#### [Dataset extract]
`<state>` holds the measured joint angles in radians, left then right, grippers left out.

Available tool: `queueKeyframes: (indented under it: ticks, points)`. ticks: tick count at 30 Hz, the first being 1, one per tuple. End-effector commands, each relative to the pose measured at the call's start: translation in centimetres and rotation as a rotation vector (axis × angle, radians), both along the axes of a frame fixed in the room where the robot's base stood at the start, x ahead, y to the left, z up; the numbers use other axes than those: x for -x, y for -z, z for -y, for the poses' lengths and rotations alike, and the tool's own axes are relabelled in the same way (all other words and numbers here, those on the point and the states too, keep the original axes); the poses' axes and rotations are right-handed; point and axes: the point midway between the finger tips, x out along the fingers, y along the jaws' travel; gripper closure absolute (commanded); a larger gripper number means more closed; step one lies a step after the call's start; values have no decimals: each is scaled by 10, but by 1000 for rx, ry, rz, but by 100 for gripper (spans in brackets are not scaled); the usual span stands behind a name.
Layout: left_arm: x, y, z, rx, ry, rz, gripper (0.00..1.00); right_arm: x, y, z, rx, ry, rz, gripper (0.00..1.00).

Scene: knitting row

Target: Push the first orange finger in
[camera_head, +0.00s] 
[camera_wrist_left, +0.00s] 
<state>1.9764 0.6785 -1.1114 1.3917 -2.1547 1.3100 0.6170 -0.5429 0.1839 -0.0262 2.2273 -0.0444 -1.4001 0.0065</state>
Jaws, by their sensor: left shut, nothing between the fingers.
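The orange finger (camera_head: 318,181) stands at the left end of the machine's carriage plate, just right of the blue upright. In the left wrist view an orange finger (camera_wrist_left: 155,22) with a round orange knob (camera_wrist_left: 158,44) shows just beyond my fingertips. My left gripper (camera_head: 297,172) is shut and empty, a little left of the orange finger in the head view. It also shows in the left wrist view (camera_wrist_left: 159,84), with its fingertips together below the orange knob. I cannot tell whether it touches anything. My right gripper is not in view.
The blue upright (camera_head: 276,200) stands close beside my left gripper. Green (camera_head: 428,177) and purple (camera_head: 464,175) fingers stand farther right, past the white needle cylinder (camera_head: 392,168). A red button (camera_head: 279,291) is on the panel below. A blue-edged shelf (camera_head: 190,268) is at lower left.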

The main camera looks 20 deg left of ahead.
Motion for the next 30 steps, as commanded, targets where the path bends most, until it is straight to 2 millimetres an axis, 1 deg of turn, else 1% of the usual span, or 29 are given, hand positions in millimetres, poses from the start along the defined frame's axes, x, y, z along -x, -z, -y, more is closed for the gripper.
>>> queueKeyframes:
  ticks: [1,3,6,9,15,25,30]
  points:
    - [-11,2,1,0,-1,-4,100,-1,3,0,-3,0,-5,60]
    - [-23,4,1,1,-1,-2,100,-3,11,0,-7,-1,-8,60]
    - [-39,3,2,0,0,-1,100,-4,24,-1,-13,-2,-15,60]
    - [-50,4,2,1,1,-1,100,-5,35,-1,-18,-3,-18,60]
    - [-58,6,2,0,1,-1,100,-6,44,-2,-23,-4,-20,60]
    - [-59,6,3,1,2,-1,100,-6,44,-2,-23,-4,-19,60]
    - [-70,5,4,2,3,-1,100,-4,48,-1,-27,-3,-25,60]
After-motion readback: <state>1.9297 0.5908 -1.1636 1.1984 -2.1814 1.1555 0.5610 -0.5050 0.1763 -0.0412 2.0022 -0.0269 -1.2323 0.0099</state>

--

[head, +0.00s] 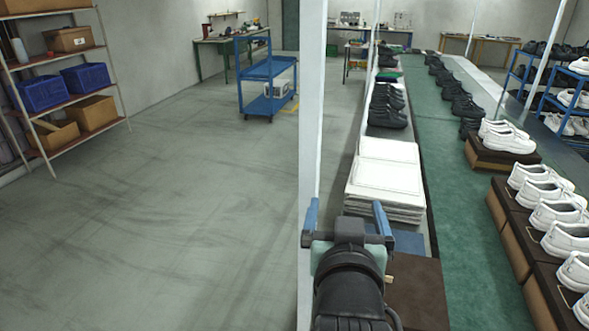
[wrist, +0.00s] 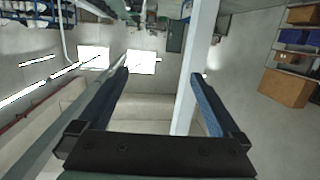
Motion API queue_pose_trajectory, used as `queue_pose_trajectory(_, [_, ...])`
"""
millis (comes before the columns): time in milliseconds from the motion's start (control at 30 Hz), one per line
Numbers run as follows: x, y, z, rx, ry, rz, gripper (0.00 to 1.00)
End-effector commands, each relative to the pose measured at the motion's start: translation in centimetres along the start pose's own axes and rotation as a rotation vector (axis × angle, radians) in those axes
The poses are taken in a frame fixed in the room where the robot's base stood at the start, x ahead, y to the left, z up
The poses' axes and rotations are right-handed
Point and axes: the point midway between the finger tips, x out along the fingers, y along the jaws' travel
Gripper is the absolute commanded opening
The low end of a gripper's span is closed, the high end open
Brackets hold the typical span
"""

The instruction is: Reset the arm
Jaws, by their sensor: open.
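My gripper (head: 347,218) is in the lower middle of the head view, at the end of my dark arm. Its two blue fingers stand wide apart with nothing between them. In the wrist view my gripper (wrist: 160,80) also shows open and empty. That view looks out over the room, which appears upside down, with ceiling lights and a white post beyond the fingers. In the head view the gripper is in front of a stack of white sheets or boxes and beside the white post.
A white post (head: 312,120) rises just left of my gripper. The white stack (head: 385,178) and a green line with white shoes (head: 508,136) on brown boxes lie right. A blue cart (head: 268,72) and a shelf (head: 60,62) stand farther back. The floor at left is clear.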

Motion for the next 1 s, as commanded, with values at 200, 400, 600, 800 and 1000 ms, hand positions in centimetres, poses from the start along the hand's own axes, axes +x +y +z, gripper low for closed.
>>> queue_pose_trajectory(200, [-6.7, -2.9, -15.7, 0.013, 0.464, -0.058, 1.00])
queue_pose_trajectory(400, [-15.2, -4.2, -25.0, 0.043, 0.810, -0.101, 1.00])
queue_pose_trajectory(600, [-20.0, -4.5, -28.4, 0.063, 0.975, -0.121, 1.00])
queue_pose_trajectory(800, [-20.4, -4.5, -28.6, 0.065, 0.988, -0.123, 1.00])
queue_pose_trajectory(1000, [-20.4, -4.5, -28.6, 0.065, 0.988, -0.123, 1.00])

#### [Short exercise]
Consider the entries above and return each line with the string "from".

#### [Result of this exercise]
Motion for the next 30 steps, as commanded, targets where the path bends most, until it is straight to 2 millimetres an axis, 1 deg of turn, else 1% of the usual span, or 29 are given, hand positions in millimetres, poses from the start along the defined frame's axes, x, y, z along -x, -z, -y, more is closed for the gripper.
millis (comes before the columns): time in milliseconds from the motion's start (control at 30 Hz), one per line
Motion for the next 1 s, as commanded, with values at 200, 400, 600, 800 and 1000 ms, hand positions in centimetres, poses from the start along the hand's own axes, axes +x +y +z, gripper low for closed.

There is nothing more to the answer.